start

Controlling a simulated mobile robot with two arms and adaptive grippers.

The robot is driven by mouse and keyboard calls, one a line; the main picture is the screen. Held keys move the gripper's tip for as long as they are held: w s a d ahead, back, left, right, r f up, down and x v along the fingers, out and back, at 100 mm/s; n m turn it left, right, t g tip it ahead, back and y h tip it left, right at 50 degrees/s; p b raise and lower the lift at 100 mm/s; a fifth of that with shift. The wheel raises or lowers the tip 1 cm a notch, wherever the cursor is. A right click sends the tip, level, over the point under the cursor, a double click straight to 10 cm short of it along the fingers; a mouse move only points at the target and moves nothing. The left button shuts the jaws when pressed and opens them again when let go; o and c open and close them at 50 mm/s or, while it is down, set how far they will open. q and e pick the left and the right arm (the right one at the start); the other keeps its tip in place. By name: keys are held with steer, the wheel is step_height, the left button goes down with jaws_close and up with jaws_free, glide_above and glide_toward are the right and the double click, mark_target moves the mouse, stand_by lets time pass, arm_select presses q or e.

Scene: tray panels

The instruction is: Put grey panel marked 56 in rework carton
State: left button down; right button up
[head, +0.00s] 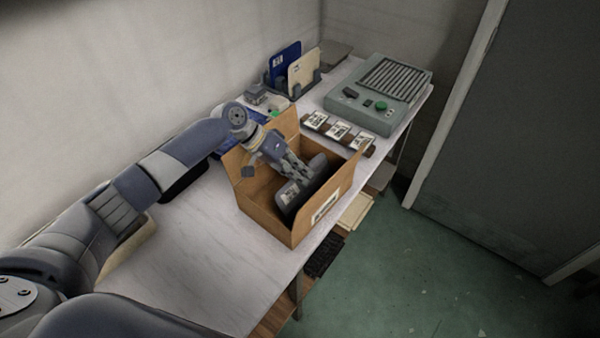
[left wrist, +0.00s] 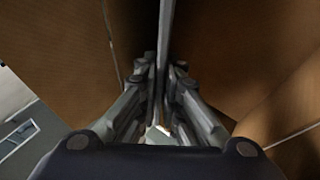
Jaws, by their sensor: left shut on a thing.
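The open brown carton (head: 262,216) stands on the table with its flaps up and a white label on its front. My left gripper (head: 302,178) reaches down into the carton, shut on a dark grey panel (head: 312,187). In the left wrist view the panel (left wrist: 166,35) shows edge-on as a thin upright strip between the fingers (left wrist: 163,95), with brown carton walls on both sides. The panel is at least partly inside the carton; its lower edge and any contact with the floor are hidden. I cannot read a 56 on it. My right gripper is not in view.
Behind the carton, a rack (head: 290,88) holds a blue panel (head: 285,62) and a cream panel (head: 303,72). A grey-green machine (head: 378,95) with a green button stands at the back right. Small labelled cards (head: 338,130) lie in front of it.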

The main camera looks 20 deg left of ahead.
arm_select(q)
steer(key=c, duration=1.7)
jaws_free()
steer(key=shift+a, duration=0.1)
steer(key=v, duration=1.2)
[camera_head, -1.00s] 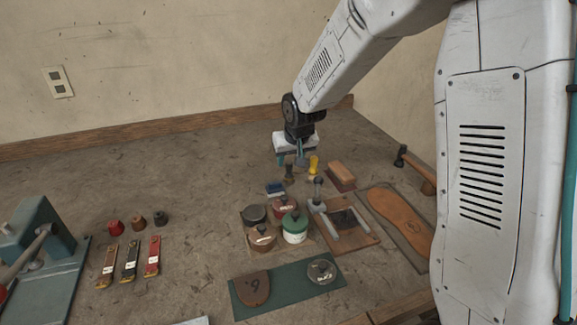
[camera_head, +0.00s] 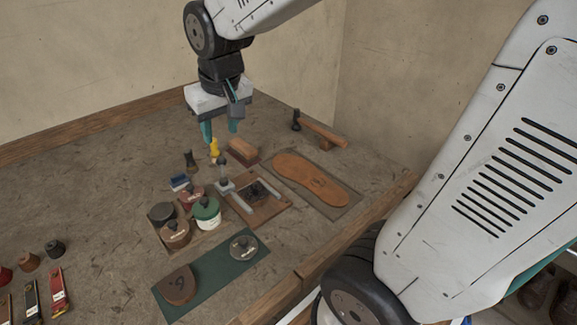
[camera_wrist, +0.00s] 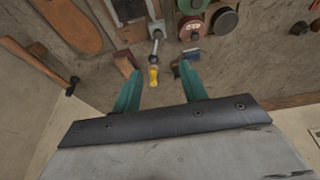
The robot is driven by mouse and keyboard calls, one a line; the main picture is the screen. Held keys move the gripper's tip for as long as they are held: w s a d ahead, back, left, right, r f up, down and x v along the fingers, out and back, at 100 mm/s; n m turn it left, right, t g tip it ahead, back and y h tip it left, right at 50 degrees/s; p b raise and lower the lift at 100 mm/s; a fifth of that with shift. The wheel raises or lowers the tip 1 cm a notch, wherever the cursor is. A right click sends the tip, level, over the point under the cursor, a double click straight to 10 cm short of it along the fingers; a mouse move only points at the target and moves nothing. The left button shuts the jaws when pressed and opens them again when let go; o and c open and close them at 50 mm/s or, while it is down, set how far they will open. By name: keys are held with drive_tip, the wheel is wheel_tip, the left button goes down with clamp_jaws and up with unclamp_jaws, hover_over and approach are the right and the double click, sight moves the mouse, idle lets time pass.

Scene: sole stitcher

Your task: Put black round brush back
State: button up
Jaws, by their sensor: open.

end

__Work required__:
Copy out, exactly, every line from the one that contains "Scene: tray panels" through the one that contains "[left wrist, +0.00s]". Pictures stay out of the copy.

__The solution__:
Scene: tray panels

The instruction is: Put grey panel marked 56 in rework carton
State: left button down; right button up
[head, +0.00s] 
[left wrist, +0.00s] 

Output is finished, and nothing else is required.